Die Williams-Schwestern bei den US Open: Die letzten ihrer Generation
Wer hätte das gedacht: Ausgerechnet die oft demonstrativ desinteressierten Williams-Sisters Venus und Serena sind wieder einmal die großen Favoritinnen bei den US Open.
Kleine Zeitreise gefällig? Wir schreiben das Jahr 1998. Im Halbfinale der US Open besiegt die 22 Jahre alte Lindsay Davenport, Gardemaß 1,89, die vier Jahre jüngere und vier Zentimeter kleinere Venus Williams. Im Endspiel holt sich Davenport wenig später den ersten von drei Grand-Slam-Titeln mit einem Sieg gegen Martina Hingis, den jugendlichen Star des Frauentennis.
Die Tennisfans in den USA frohlocken; sie feiern die amerikanische Siegerin, sie sind gespannt auf den weiteren Weg der jungen Williams mit den endlos langen Beinen und fast noch mehr auf die Entwicklung der 15 Monate jüngeren Schwester Serena, die bei diesem Turnier ihr Debüt in New York gegeben hat. Die Leute sind zwar noch nicht ganz bereit, Richard Williams, dem Vater der Schwestern, zu glauben, der seit Jahren vollmundig prophezeit, seine Töchtern würden alsbald die Besten des Frauentennis sein.
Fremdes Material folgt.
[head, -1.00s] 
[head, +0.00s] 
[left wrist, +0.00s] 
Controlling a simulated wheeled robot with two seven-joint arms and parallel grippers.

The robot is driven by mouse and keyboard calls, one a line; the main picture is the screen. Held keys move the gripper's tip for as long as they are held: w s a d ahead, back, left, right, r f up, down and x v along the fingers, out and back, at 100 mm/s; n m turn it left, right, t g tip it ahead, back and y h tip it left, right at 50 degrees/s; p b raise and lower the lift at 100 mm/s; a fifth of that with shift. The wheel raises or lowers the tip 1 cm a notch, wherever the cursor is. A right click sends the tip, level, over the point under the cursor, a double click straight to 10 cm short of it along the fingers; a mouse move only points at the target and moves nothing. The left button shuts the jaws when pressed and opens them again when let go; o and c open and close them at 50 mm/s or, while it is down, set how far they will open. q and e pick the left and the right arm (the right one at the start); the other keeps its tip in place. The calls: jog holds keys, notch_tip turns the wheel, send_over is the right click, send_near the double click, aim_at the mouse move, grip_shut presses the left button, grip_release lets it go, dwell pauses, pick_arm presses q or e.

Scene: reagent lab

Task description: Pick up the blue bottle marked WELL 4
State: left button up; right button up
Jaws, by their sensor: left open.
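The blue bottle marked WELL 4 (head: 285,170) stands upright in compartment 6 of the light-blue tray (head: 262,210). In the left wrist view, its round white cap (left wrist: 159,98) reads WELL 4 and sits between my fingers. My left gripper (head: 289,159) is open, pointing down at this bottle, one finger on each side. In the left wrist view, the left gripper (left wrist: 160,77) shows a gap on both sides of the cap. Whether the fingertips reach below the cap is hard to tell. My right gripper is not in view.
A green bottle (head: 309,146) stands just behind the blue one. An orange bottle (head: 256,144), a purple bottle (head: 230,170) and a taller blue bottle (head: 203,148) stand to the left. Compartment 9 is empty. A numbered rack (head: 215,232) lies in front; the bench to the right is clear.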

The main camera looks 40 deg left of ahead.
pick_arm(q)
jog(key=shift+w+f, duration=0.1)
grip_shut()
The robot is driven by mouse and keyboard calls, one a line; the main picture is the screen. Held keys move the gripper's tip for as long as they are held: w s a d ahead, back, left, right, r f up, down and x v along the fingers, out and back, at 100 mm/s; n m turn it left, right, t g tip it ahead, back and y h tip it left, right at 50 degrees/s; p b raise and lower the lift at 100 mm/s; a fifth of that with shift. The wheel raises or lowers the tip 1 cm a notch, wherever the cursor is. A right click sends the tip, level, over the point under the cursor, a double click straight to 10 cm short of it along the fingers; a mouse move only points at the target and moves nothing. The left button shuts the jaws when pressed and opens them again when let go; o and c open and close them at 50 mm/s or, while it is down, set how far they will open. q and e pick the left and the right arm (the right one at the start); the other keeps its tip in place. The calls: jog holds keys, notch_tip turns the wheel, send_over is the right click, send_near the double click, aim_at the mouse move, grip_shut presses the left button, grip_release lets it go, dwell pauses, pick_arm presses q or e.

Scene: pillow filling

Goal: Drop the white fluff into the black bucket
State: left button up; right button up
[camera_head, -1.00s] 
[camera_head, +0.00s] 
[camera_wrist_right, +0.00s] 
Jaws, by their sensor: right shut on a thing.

Aber sie ahnen, dass dieser unkonventionelle Typ mit seiner Einschätzung nicht ganz daneben liegt.
Was in den Jahren danach passierte, ist bekannt; der steile Aufstieg der Schwestern in den Olymp des Tennis, vom Vater hundertfach mit selbst geschossenen Fotos dokumentiert, eine fast fünf Jahre dauernde Phase großer Dominanz, aber danach Verletzungen, nachlassendes Interesse am Tennis, Hinwendung zu fast allem, was bunt und schillernd ist.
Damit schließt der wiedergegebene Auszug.